Report how many lines in the records below contain the word "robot". Give only the number.

MATERIALS PROVIDED:
----
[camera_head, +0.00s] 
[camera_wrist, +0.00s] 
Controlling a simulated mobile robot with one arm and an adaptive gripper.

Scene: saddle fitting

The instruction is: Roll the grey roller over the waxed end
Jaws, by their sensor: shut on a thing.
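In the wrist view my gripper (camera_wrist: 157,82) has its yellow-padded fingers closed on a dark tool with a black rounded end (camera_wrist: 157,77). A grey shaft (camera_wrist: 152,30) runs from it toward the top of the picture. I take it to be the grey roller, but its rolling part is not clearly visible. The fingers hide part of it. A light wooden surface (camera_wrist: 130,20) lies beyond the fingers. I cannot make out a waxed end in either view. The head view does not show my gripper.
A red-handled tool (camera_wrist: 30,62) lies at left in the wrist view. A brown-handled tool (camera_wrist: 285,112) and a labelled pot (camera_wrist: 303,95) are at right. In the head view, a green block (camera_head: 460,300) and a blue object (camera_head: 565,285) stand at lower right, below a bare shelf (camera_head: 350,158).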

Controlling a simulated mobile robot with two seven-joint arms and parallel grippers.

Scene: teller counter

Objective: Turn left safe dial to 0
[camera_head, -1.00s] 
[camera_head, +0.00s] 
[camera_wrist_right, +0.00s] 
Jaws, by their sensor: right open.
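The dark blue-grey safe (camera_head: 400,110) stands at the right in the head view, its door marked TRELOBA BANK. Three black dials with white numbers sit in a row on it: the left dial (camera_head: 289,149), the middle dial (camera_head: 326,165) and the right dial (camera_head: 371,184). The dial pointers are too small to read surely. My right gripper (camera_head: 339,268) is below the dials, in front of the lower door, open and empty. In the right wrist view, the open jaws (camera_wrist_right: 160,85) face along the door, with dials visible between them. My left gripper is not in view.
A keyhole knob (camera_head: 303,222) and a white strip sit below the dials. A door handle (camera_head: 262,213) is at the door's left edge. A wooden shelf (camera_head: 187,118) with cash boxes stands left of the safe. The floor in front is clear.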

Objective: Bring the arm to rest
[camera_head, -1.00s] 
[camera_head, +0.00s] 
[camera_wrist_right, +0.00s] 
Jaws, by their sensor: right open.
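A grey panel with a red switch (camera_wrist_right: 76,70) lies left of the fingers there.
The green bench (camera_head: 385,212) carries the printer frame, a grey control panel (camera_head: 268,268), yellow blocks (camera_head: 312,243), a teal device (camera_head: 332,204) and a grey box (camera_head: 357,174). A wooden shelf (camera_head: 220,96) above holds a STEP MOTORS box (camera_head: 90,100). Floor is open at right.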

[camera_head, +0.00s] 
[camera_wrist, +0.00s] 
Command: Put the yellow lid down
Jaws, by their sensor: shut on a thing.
----
FINISHED ANSWER:
2